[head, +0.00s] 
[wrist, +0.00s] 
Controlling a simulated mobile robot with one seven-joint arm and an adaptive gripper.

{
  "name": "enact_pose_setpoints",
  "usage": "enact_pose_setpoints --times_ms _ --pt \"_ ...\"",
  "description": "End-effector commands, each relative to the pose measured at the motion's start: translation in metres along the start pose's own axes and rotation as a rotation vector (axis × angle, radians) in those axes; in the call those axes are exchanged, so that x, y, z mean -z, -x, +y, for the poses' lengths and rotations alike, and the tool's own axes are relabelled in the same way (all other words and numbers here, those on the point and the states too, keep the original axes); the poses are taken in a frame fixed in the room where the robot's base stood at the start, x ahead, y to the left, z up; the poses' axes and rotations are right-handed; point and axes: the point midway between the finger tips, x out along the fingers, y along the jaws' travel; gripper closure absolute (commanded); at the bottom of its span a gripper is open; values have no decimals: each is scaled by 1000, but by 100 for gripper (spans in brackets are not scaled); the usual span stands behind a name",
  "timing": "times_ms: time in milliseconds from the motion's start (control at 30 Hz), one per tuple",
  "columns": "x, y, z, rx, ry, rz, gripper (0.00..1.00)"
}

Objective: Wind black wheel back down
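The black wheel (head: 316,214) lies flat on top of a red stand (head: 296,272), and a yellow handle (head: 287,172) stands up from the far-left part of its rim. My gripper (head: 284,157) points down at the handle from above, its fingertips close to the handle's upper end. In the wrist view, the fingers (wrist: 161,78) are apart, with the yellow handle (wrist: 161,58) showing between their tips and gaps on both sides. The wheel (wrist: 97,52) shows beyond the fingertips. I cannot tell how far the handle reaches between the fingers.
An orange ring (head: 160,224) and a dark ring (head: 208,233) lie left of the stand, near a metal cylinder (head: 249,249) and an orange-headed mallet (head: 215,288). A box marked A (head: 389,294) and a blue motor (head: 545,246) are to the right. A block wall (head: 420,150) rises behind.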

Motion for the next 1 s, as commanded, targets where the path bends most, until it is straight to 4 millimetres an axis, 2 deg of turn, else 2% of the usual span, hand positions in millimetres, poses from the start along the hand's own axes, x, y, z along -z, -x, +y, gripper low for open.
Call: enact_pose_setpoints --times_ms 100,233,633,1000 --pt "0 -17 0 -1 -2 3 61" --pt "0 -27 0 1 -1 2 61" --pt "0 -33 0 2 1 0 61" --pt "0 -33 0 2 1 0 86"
══════════
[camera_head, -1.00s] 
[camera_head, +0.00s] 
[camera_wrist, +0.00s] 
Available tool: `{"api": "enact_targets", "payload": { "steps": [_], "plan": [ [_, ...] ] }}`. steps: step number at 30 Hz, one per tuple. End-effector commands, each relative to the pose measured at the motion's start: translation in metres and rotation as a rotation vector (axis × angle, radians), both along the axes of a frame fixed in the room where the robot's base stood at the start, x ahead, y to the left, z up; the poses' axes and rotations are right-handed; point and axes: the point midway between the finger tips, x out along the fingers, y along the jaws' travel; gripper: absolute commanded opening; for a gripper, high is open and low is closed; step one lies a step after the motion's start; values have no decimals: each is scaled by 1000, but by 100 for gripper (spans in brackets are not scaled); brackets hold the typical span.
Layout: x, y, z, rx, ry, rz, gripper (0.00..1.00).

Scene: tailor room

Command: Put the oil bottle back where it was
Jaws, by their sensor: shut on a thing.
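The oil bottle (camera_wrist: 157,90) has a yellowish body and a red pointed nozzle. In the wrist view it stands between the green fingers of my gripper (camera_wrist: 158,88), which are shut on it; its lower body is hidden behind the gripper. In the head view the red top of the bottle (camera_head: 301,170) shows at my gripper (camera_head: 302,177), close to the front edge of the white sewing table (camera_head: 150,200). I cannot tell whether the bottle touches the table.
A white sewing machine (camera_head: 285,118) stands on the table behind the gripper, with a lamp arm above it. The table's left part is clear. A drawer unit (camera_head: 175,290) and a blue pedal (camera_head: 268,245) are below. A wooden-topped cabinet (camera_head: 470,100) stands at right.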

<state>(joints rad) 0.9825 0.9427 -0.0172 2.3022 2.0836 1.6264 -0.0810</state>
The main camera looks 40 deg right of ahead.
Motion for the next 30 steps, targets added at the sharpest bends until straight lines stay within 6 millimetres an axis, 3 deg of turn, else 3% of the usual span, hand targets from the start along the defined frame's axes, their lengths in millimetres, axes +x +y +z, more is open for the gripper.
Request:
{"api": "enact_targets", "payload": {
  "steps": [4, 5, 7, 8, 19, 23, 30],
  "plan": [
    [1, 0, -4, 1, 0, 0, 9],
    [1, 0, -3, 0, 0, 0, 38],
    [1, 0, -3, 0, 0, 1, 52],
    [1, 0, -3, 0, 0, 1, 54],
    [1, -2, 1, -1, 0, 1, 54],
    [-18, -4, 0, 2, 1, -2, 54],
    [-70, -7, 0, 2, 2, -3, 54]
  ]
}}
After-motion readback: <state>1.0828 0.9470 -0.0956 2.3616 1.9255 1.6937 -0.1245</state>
══════════
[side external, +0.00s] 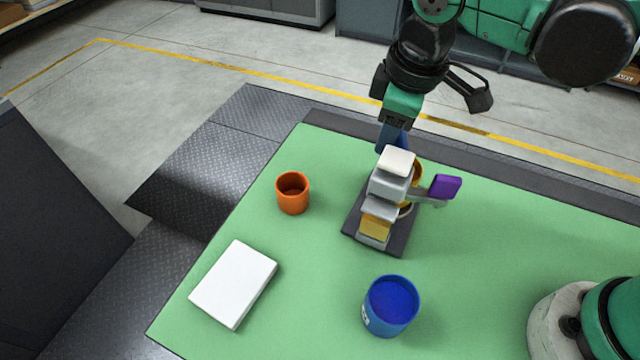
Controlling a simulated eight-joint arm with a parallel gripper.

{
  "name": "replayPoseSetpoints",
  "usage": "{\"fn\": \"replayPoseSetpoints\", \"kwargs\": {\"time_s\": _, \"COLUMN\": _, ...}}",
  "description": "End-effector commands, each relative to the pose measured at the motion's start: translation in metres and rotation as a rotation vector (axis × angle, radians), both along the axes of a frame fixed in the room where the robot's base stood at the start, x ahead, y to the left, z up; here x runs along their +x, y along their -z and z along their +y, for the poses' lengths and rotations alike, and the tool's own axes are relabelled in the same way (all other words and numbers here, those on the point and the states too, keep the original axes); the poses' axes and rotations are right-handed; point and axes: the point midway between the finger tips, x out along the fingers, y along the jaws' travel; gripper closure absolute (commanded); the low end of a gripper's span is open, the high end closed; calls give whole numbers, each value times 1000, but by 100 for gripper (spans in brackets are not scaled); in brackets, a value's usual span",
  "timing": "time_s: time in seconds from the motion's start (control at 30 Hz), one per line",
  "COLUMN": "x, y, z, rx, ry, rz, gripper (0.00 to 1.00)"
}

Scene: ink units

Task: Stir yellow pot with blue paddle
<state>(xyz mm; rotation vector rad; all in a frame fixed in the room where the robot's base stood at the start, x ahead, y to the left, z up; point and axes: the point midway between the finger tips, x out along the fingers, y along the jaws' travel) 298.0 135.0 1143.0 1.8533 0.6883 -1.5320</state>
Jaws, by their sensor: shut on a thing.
══════════
● **Required task**: Repeat exactly the lines from the one that contains "<state>(joints rad) 0.9825" through the one that contains "Motion for the next 30", and only those.

● **Output of the task**:
<state>(joints rad) 0.9825 0.9427 -0.0172 2.3022 2.0836 1.6264 -0.0810</state>
The main camera looks 40 deg right of ahead.
Motion for the next 30 steps, targets added at the sharpest bends until straight lines stay within 6 millimetres an axis, 3 deg of turn, else 3% of the usual span, hand targets from the start along the defined frame's axes, their lengths in millimetres, axes +x +y +z, more is open for the gripper.

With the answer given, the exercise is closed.